From a professional perspective, Zander shares his guidance for aspiring image-makers, saying that “Balance is key. A good photographer or creative knows when a brief is brief – sometimes a client wants your skillset and not your creative style, and being able to deliver that without obsessing over needing your own expression into the work, is really important. Realise what the job is, instead of butting heads with somebody – and learn to let go. Then, make sure you do your own personal work. I try to take time off – like a whole week – where I try to actualise my own ideas.”  and that “Confidence comes from saying: I know what I’m doing, I just do it in a different way to others.”
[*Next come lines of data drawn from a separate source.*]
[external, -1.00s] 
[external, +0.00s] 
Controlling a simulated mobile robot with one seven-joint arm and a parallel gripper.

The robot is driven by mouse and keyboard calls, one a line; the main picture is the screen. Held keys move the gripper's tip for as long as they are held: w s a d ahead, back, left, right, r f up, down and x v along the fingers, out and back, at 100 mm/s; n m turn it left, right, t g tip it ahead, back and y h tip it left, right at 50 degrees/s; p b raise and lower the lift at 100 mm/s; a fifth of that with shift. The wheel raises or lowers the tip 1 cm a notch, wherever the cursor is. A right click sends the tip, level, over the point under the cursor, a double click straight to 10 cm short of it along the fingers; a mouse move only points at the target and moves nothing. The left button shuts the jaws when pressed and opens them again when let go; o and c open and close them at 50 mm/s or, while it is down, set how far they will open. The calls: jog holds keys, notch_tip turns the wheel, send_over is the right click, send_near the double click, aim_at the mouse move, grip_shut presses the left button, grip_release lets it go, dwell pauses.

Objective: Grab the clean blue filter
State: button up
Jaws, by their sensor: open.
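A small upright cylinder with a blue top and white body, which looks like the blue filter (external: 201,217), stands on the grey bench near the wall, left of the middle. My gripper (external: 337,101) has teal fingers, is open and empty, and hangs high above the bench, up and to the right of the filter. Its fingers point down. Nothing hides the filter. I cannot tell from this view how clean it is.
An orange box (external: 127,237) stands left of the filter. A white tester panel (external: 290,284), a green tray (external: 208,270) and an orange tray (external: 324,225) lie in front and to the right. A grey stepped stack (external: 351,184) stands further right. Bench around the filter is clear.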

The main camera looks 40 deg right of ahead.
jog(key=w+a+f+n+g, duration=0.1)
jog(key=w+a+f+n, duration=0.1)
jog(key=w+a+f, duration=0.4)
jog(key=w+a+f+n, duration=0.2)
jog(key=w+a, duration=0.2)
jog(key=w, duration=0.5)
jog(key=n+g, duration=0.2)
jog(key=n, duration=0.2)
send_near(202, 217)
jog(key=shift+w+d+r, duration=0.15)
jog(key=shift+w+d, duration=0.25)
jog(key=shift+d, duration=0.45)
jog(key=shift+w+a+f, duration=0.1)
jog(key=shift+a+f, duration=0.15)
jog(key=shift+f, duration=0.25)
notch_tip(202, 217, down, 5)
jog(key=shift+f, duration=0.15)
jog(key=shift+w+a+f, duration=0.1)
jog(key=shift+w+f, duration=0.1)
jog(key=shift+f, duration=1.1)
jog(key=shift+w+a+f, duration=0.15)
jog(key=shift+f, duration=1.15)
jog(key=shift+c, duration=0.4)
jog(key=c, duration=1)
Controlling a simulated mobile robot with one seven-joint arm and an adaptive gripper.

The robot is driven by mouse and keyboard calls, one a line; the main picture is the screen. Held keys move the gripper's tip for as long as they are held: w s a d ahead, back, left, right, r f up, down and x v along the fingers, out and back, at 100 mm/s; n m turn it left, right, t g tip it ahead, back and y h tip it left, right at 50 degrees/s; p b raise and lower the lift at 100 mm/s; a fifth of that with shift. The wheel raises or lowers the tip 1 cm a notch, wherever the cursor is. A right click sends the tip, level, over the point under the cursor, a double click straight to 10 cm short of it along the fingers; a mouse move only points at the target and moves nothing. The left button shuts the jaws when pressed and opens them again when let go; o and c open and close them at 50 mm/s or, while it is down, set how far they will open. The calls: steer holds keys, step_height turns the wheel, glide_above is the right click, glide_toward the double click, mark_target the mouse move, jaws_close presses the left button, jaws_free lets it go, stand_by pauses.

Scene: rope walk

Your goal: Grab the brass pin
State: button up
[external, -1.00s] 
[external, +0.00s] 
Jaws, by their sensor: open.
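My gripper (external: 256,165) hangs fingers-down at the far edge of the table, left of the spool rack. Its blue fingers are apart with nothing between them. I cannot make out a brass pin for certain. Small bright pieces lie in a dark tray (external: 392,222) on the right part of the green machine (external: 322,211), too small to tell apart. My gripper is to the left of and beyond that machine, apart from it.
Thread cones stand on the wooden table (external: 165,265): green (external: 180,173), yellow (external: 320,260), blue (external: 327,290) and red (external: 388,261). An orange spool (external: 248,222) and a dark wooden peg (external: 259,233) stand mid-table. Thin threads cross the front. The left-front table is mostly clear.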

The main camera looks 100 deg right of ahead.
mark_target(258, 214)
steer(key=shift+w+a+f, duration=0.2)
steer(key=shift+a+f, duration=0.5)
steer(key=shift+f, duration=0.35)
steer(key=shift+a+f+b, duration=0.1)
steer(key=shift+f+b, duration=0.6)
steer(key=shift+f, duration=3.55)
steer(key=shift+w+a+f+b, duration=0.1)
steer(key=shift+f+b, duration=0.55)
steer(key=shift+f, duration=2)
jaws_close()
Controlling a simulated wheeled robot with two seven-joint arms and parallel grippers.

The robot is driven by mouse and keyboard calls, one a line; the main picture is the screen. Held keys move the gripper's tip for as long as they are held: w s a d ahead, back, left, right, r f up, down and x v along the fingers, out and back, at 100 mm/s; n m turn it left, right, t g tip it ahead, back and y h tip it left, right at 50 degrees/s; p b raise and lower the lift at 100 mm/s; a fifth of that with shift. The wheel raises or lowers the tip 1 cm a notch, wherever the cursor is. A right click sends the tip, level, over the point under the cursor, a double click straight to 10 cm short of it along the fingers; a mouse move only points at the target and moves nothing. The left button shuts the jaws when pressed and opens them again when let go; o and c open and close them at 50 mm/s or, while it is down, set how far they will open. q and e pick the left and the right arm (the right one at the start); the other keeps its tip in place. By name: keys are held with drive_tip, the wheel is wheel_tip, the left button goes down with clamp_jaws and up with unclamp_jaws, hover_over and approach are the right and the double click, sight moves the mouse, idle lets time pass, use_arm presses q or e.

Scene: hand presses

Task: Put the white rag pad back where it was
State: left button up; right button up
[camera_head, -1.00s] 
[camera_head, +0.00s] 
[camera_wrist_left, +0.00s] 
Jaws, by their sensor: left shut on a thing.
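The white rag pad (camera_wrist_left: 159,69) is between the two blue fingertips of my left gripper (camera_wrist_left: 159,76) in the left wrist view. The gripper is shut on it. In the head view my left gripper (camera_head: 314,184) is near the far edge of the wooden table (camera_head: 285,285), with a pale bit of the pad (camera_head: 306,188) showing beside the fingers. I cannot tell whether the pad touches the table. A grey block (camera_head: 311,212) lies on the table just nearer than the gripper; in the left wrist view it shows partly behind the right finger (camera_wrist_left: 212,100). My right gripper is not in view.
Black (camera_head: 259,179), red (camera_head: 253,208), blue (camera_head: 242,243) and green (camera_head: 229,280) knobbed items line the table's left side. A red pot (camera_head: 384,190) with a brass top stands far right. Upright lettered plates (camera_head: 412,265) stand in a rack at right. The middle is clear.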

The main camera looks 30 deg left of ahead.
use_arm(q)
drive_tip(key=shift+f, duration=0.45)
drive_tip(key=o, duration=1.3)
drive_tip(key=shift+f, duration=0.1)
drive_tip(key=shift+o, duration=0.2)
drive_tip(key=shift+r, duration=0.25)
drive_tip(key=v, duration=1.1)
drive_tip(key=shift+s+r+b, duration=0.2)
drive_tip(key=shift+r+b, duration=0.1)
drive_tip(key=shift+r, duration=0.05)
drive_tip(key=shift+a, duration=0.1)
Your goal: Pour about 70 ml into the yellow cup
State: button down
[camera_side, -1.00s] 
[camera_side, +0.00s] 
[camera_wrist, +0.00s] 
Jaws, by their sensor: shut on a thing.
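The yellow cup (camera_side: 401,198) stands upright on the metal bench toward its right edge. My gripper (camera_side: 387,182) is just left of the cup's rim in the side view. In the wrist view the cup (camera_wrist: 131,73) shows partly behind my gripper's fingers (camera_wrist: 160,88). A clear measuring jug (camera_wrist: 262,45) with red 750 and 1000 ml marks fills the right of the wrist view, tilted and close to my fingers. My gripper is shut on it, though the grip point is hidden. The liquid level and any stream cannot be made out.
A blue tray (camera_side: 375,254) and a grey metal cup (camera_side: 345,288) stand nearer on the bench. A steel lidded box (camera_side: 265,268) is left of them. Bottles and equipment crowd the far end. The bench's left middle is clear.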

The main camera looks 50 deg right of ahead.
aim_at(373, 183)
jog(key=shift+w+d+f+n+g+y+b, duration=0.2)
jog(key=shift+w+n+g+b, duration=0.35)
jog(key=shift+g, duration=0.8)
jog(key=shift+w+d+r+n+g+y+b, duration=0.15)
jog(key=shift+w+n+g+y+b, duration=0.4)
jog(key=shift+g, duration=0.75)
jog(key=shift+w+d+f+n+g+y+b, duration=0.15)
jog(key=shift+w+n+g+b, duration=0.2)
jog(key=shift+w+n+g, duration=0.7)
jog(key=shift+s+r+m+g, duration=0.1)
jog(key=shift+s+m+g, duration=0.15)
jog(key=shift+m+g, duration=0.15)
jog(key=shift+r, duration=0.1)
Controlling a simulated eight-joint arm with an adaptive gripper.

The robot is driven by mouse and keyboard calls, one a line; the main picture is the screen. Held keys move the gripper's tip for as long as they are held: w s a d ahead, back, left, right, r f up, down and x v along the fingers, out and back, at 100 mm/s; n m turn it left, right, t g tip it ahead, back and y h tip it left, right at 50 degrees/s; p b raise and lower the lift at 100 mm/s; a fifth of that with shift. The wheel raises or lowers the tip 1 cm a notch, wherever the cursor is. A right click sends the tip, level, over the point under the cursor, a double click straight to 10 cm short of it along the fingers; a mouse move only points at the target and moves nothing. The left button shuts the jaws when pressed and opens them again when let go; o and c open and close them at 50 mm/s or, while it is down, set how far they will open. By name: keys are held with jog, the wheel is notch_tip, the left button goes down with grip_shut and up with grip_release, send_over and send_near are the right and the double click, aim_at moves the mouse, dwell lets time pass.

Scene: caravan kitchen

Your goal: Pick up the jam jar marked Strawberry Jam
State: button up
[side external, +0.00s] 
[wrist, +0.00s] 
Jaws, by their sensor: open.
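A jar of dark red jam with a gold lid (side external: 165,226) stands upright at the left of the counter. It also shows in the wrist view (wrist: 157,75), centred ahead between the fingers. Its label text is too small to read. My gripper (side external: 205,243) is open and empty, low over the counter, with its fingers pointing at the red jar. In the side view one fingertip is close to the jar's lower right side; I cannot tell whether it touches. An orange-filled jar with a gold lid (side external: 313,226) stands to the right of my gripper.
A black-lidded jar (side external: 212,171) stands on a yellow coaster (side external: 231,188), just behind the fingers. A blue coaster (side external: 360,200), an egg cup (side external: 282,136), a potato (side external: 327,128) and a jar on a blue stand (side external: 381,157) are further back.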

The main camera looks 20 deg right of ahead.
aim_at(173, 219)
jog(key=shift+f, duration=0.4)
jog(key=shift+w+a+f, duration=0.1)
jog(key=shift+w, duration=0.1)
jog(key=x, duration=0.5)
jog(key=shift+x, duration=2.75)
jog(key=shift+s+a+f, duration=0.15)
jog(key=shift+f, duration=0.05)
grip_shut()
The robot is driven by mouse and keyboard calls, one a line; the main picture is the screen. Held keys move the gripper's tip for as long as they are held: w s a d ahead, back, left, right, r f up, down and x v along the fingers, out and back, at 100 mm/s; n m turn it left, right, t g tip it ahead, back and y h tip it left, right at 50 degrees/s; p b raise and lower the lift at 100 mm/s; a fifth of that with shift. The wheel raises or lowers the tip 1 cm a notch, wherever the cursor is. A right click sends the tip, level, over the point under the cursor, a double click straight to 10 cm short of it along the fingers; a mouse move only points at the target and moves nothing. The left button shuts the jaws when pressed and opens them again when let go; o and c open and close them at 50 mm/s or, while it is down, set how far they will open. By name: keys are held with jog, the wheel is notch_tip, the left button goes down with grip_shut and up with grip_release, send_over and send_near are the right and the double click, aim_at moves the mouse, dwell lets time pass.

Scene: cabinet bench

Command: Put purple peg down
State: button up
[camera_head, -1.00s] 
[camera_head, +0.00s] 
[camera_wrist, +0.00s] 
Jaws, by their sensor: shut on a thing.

Diesel, photographed by Zander Opperman

Vegan Tiger, photographed by Zander Opperman

We have spoken a lot about imposter syndrome in our conversation, so I am curious to know whether Zander feels that the proverbial ‘demon of doubt’ should ever be tamed? To which he notes that “I think doubt is a really healthy thing to have as a creative. Obviously not to the point where it stops you from creating – but, that little bit of doubt will always push you to do better and to refine your work. People need to go with their gut – honestly, the only critical voice that ever matters is our own. Find what you feel strongly about and be as delusional as you want about sharing that with the world.” 

As for the future, Zander says “the goal is to get the fucking exhibtion going. Maybe then I’ll see myself as a professional photographer. I feel like the black sheep in my agency, and I heard the funniest quote – ‘are you even important enough to have imposter syndrome?’ Then, I really want to do a documentary series in Russia, and I’m heading back to Seoul to shoot for fashion week – which is something I try to do as often as I can. I love South Korean fashion and I’ve been building a good relationship with people there – it’s one of the most interesting fashion cities in the world, so I’m aiming to spend more time there.” Gritty, sensitive – honest and determined – Ugly Bruv is beautiful, and his world of forms and contrasts are ones that I would pay money to see lining the walls of a gallery. I think he’ll make it happen; and so much more.